(Robot state and action records)
__________

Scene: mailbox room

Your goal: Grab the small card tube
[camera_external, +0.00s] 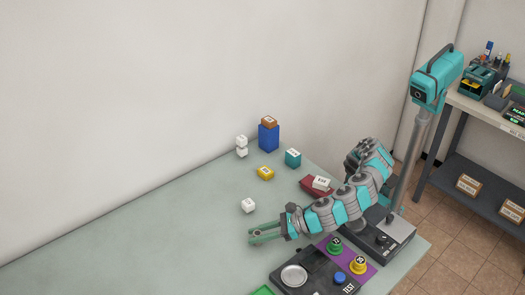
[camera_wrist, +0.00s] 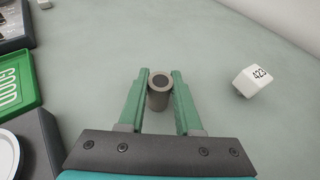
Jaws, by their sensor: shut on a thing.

__________

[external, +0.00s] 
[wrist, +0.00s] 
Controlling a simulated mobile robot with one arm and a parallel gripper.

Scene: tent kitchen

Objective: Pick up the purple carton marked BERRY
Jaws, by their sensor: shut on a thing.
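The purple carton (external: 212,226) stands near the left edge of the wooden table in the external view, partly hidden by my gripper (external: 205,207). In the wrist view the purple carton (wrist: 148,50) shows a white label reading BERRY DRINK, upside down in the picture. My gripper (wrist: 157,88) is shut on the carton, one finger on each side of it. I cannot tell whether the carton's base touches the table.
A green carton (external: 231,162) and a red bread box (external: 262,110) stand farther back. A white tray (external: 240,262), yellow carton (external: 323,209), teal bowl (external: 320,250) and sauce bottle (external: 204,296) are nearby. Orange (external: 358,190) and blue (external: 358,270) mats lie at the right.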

__________

Set task: How many of the lines above hold the word "Scene"? Give only that number.

Task answer: 2